To calculate a standard deviation from a frequency table
Now let’s say that we want to know, not just the central tendency but also the degree of dispersion (i.e. variability or variation among the scores). In other words, were all the polls saying basically the same thing or were they bouncing all over the place? To do this, we need to calculate the standard deviation.
Doing this is very similar to calculating a mean from a frequency table but the tricky part is in knowing when to multiple the scores times the frequency and when to add everything up, because if you don’t do it right, you’ll get a wonky answer. Let’s start with how to calculate a standard deviation in general:
(NOTE! Don’t get mixed up with the lower case “sigma” and the upper case Σ “sigma”! They are pronounced the same way but mean different things.)
Notice that this formula is VERY similar to the formula for the mean, in that we are taking some values and dividing them by the total number of cases. The difference between the two is that for the mean we are figuring out what the average score is, whereas the standard deviation tells us the average distance from each score to the mean. Notice in our equation for we are adding up the distances from the x to the x-bar.
The confusing part is that we have to also square each one. This is because if we didn’t, when we added up all the distances from the mean, we’d get zero because mean is like the fulcrum around which all the scores balance out. For example, if one were to average out the average basketball scores from 2016 for the following eight teams, we’d get an average of 108.8 points per game with five teams clustering pretty close below the mean and only three teams above the mean because the highest scoring team pulls the mean up.
Thus, because some are below and some are above, and the sum of the differences will always add up to zero (or nearly zero with rounding, unless you made a calculation error), we need to square these differences to remove the negative signs to calculate the average distances. The way I suggest doing this is pretty much the same regardless of whether the data are in a frequency table or are raw data, until we get near the end of the steps. So, just like with the mean, let’s use our frequency table to help us keep our calculations in a clear order.

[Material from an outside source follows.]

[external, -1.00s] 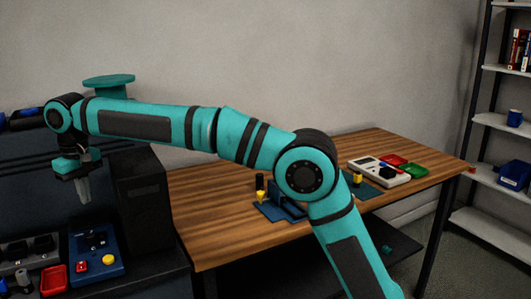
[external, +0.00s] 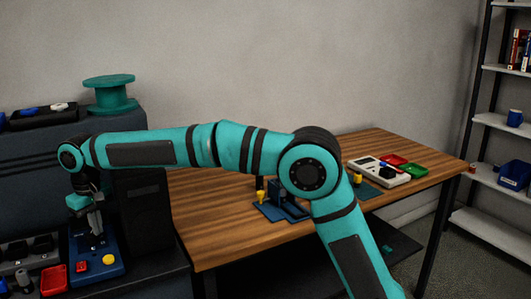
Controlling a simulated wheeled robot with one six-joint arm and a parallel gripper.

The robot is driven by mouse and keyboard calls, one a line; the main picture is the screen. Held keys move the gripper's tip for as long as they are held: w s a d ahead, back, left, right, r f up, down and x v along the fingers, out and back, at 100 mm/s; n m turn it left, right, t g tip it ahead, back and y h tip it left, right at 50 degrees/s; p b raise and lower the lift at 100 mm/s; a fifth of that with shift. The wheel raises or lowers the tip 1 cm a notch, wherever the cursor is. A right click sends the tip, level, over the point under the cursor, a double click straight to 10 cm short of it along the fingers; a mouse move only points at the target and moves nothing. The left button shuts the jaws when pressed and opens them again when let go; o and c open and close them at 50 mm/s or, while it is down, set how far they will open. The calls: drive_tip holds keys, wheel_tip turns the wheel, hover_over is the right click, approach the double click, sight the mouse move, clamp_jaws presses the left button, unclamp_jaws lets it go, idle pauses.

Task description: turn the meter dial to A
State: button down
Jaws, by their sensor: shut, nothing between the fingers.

For now, I’m going to shift the frequencies to the right, just to keep them out of the way while we’re calculating our standard deviation, and create columns to help us calculate our squared deviations from the mean as such (also note that I put borders in the table, this is just to make it easier to see. It’s liking changing into old clothes when painting, we don’t present our frequency tables like this publicly, but we might use them like this while working):
I put that up before adding in numbers to make it clear what data you’ll have been given (the scores and the frequencies of the scores) and what you need to calculate (the deviations from the means, squaring the means), and multiplying the squared means times the frequency. Remember that we already calculated the mean as 32.3. So the steps we’ll take are:
Step 1. Take each possible score and subtract 32.3 from it (e.g. 28-32.3… 29-32.3… 30-32.3… and so on).

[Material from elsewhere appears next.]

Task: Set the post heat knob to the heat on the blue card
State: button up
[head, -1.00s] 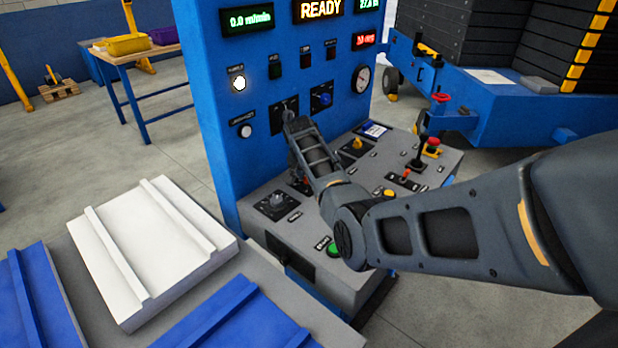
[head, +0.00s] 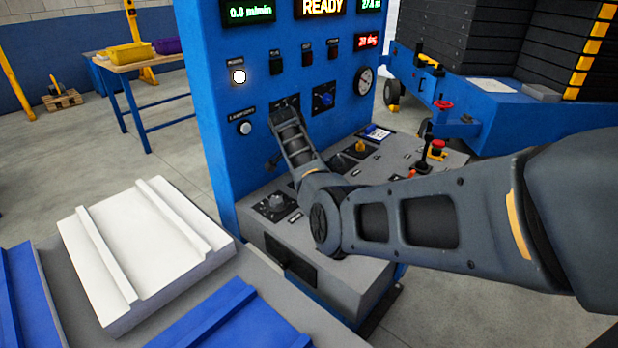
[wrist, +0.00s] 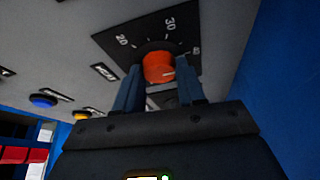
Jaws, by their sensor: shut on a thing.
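An orange-red knob (wrist: 158,67) sits on a black scale plate (wrist: 130,35) marked 20, 30 and, at the right edge, what looks like 40. A short pale mark on the knob's face points to the lower right in the wrist view. My gripper (wrist: 160,72) is shut on this knob, one finger on each side. In the head view my arm hides the knob and the fingers.
The blue upright panel (head: 225,100) stands close behind my wrist. White and blue panels (head: 140,245) lie at the front left.

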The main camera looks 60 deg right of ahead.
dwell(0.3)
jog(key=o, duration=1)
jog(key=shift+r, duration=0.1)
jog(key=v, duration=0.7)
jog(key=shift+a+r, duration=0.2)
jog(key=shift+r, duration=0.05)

Step 2. Square each of these values
Step 3. Multiply them times the frequency (think of this again like with the means, we’re need to add up all the squared deviations from the mean, so by multiplying the two squared deviations from the mean for “28” by 2, it’s like saying: (28-32.3)2 + (28-32.3)2
Step 4. We then need to sum up all the products of the squared deviations times the frequencies
Step 5. To calculate the variance, we then simply take this sum and divide it by the total n (61), to get:
Step 6. To calculate the standard deviation, we just take the square root of the variance:
To interpret the standard deviation, we typically discuss it in reference to the mean, so I’ll do so here:
In October 2019, the average Canadian poll indicated that the Liberals would garner 32% of the popular vote in the 2019 federal election, with a standard deviation of 2.13%. In other words, this suggests that the bulk of the polls predicted that the Liberals would take in somewhere around 30% to 34% of the popular vote. As a side note, for funsies, I just calculated the means and the standard deviations for all of the parties included in the polls and found the following results:
There are a few things I find interesting about these statistics. For one, just how accurate the means of the polls were to the actual popular vote (this is what the Central Limit Theorem teaches us should happen, by the way.). But also, that the standard deviations for the Liberals and NDP (2.13 and 2.35, respectively) were quite a bit bigger than the standard deviations for the other parties (e.g. 1.32 Conservatives, 1.53 Greens, etc.). What this suggests to me, based on my experience and paying attention to the news this past month, is that there was likely a lot more bouncing around between whether people wanted to vote Liberal or NDP. I know for myself and many people I know who lean towards one or the other party, might engage in strategic voting for the other party to ensure that the Conservatives to get into office. One would need to dig into the data a bit deeper to fully make this argument but I would suggest that the data are supporting the argument in the media that Liberals and NDPers were having a harder time making up their minds about who to vote for than did those supporting other parties.
A final interesting analysis of these numbers is that you might notice that in reality more voters picked the Conservatives (34% won the popular vote) compared to the Liberals (33%) who won the election. The explanation is likely that there was high voter turn-out in areas that voted conservative, but fewer seats went to a Conservative. This is how the Canadian system works (for those rusty on their Canadian civics): we vote for a local Member of Parliament and the one in our riding who gets the most votes wins—then the “seats” filled by any particular party are added up and whoever has the most seats gets to have their leader as Prime Minister. We only get to vote for the Prime Minister if that politician happens to represent our riding. I find this offers much food for thought for those interested in electoral reform, particularly if they tend to lean left. This is not to suggest electoral reform is bad (nor good), just that such changes don’t ensure that any particular ideology would end up with a lock on winning.